--- BEGIN ---

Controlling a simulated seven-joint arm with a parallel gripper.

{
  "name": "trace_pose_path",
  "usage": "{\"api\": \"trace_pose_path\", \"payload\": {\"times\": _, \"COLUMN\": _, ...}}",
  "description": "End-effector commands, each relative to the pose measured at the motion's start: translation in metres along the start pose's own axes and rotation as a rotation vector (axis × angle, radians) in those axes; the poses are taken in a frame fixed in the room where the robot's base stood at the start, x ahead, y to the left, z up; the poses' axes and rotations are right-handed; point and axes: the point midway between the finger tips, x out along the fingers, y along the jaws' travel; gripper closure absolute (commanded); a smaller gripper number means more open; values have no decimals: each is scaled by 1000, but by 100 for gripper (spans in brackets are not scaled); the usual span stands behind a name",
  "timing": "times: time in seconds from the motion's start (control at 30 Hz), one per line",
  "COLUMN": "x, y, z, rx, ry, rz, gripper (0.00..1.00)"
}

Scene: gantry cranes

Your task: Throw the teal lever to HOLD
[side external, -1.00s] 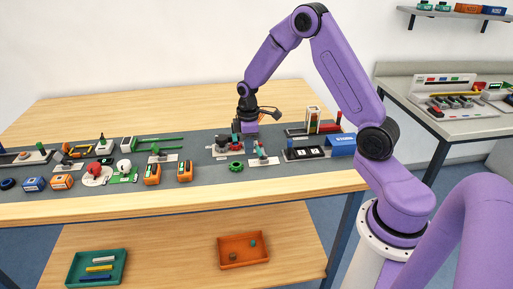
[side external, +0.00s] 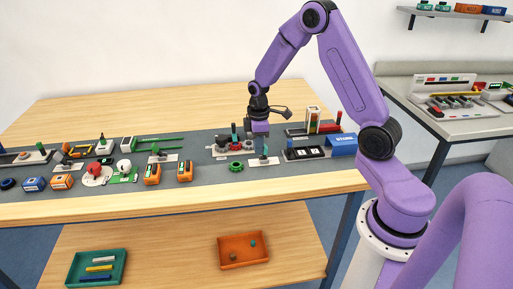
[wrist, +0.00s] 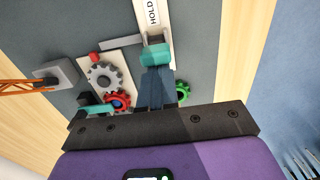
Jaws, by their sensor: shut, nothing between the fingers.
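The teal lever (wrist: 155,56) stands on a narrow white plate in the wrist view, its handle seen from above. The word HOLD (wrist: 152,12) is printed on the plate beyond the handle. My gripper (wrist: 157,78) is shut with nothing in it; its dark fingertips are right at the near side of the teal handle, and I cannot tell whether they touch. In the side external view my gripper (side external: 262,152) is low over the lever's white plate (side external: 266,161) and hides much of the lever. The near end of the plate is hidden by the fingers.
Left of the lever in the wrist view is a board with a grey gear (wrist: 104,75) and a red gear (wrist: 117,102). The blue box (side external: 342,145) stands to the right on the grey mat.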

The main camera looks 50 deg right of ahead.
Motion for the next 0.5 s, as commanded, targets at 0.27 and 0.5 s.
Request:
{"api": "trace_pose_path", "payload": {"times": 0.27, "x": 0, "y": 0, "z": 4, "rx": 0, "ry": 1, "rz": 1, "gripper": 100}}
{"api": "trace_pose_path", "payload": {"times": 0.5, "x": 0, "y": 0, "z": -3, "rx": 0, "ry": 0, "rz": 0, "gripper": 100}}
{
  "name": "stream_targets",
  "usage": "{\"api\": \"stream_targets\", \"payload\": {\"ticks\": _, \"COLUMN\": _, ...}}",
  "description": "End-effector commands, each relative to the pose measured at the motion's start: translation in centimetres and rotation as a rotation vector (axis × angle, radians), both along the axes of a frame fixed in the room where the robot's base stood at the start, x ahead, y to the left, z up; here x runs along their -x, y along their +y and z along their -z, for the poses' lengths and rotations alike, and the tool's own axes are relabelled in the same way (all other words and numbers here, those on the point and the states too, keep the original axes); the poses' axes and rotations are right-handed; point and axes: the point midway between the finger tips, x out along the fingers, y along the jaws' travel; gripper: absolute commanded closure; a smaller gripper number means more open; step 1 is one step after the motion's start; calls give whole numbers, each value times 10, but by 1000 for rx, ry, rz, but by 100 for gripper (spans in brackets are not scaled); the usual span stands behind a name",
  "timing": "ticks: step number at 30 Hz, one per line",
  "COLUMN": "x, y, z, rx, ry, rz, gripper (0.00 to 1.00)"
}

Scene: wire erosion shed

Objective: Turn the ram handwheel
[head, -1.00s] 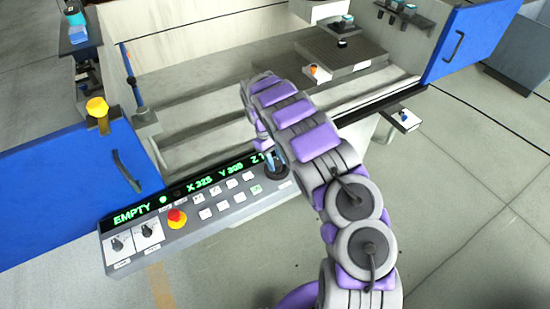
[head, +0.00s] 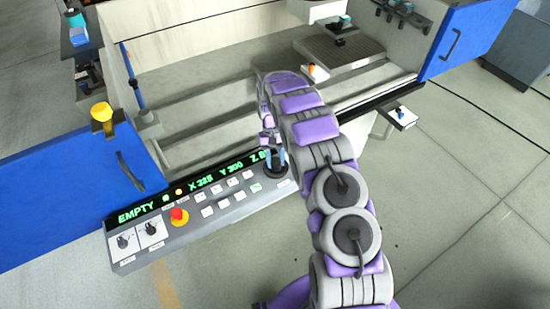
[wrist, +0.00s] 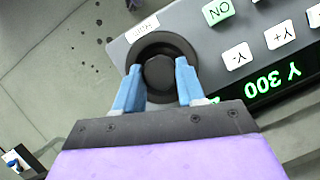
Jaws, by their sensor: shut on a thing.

--- END ---

» BRIEF: In the records above, tally the lines where the word "translation" appears, and give the number and nothing else.

» FINAL RESULT: 2